Tutorial: POV-Ray forested scene output

Leveller and Landshaper Golf can render their own foliage objects, but interfacing to POV-Ray is useful as it is a more general-purpose system.

POV-Ray 3.1 and higher include support for arrays, allowing simplified management of the thousands of object locations a forest scene needs. However, it takes a front-end program (in this case, Leveller), to initially generate those locations and to create a usuable POV-Ray scene description.

It's assumed you're already a bit familiar with POV-Ray.

Step 1: Create the terrain
Step 2: Color the terrain
Step 3: Set up the scene
Step 4: Choose the location of the trees
Step 5: Output to POV-Ray
Step 6: Edit the POV-Ray scene file
Step 7: Render

 


Step 1: Create the terrain

After starting Leveller, choose Edit, Resample, 128 x 128 to make a small but serviceable heightfield.

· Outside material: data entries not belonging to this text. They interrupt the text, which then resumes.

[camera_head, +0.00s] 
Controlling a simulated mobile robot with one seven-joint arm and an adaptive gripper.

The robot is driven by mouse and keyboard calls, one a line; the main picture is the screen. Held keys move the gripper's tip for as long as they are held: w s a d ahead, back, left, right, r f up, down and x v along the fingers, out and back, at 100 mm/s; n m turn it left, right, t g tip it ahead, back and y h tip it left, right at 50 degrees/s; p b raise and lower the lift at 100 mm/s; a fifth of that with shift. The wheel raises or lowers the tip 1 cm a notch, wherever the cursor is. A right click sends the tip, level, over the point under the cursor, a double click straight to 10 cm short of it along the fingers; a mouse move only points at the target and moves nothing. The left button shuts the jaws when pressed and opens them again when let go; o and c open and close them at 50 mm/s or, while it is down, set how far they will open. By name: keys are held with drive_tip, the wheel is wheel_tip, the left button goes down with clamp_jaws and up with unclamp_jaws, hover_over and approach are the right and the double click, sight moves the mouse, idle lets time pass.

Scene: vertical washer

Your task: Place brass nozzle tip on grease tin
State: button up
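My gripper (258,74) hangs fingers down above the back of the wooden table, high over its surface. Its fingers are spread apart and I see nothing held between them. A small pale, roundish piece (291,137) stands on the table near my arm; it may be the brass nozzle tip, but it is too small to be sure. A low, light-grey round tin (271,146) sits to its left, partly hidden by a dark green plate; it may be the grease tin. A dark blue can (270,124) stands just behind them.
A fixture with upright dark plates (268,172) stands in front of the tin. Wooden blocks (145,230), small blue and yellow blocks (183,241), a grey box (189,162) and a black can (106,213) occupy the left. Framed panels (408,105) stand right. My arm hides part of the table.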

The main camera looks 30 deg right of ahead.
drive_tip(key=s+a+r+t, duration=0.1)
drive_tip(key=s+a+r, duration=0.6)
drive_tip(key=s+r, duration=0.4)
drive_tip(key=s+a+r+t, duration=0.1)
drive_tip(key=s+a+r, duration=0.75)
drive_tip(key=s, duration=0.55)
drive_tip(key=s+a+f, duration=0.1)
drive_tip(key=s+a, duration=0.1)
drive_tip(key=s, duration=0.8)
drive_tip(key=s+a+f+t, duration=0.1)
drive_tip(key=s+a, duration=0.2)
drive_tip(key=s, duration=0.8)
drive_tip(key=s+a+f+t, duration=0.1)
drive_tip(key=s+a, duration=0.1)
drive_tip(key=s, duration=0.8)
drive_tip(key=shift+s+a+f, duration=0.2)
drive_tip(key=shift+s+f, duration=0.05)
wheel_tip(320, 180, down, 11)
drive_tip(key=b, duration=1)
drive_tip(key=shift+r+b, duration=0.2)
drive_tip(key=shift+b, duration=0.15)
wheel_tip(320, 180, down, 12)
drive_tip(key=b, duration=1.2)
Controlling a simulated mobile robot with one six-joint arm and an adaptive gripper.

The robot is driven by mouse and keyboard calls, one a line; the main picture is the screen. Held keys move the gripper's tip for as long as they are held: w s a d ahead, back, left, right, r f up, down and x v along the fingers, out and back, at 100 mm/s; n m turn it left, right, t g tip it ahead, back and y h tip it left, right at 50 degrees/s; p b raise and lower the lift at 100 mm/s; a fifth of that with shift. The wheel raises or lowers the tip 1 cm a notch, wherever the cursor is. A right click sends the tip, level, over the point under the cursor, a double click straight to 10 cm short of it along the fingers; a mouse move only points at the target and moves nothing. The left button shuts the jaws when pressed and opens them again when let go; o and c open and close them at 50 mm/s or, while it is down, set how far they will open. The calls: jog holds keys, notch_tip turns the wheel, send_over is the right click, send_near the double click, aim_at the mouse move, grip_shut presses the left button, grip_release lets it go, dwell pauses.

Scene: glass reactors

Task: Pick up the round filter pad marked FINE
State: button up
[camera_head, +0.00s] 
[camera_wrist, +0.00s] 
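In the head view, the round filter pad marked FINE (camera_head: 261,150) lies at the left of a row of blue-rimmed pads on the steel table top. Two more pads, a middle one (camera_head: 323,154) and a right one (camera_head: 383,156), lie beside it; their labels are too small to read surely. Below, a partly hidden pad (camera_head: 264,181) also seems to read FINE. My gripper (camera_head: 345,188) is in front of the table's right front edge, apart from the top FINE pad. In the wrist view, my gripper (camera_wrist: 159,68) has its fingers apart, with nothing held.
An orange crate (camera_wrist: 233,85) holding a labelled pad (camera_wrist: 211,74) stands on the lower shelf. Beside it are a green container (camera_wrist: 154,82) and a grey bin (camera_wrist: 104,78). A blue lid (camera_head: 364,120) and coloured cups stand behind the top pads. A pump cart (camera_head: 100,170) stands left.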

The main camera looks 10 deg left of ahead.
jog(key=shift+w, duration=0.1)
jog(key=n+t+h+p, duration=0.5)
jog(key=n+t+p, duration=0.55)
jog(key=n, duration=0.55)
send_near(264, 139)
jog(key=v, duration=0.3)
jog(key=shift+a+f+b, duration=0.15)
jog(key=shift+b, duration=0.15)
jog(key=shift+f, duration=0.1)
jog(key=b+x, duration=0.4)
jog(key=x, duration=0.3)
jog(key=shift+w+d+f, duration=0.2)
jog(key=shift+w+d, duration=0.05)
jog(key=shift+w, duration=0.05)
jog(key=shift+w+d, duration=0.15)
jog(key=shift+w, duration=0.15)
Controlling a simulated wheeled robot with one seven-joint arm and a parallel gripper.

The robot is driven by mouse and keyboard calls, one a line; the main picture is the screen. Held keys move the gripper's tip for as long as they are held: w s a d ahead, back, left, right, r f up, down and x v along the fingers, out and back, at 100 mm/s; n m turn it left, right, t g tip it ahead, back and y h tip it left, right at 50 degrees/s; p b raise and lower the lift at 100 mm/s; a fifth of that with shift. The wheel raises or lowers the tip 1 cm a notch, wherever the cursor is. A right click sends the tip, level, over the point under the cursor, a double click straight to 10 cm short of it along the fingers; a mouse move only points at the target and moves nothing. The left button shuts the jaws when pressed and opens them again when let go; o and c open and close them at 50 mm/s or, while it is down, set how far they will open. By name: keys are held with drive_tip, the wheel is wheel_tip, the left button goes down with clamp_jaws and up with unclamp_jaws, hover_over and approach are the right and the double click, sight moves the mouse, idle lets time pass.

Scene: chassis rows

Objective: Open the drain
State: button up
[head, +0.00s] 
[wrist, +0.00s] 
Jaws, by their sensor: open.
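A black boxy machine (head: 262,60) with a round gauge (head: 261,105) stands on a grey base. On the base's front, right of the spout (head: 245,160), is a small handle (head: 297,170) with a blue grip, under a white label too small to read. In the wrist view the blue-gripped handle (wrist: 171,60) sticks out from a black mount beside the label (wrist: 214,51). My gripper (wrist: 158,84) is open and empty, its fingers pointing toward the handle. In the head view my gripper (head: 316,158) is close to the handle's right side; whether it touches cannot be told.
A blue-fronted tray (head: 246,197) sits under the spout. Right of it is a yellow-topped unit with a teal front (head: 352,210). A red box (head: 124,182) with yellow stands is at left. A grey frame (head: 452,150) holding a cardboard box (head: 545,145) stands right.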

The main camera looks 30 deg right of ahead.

Then choose the Filter, G-L, gforge... command to make some hills. The height value should be set to around 20. In our case, we used the Raise tool with several brush sizes to make a peak in the east side.

While larger heightfields will yield more realistic results, it's always good to practice with a small heightfield first. This way, you won't spend a lot of time waiting for the computer to process things while you experiment.

You could import a DEM or GIS elevation file as well, which instantly provides realistic terrain. For our example, we wanted a soft look, so we decided to modify some gforge output since DEMs usually look rougher.

 


Step 2: Color the terrain

We changed the default colormap to the 'Earth' style using the View, Colormap... command. To get a bit more realism, however, you can apply a bitmap texture with the View, Texture... command. If you're going to create the type of dense forest that obscures most of the ground, coloring the terrain might not be an issue. For our example (which has a fair bit of open spaces), we opted to blend an aerial photo with the colormap, as shown below.

Since POV-Ray doesn't support imagemaps and colormaps in a heightfield's pigment attribute at the same time (as far as we know, anyway), we simply used a paint program to blend the two manually, and applied the result as an imagemap. If the terms sound confusing; don't worry -- all the POV-Ray scene code will be shown and explained later on.

 


Step 3: Set up the scene

Using the Light tool, place the light source at a better position than the default location of (0, 50, 0), which is usually too close for landscape heightfields. The light position, of course, can always be changed later by editing the POV-Ray scene file.

Move the camera to a good viewing location. You may also want to use the Window, Resize Scene submenu to size the 3D scene window to an aspect ratio similar to what POV-Ray will use (e.g., 4:3).

For our example, we placed the camera on the west side of the map looking east and slightly south. This places the peak nicely off-center and in the background, while giving a good view of the foothills where most of the trees will be. We set a water level as well, since it makes the scene more interesting. The picture above was rendered directly by Leveller, but the final scene will be rendered by POV-Ray, so we don't worry about what it looks like for now. We also set the scene size to 320 x 240, to match the aspect ratio of the 640 x 480 window POV-Ray will render to.

 


Step 4: Choose the location of the trees

Using one of the selection tools, drag the mouse on the overview map to select the area where you want the forest to be. Rectangular and ellipitcal areas will probably look too artificial, so a more natural-looking choice is to use either the Arbitrary Select or Magic Wand tool. Holding down the Shift key while repeatedly using these tools will let you extend the selected area.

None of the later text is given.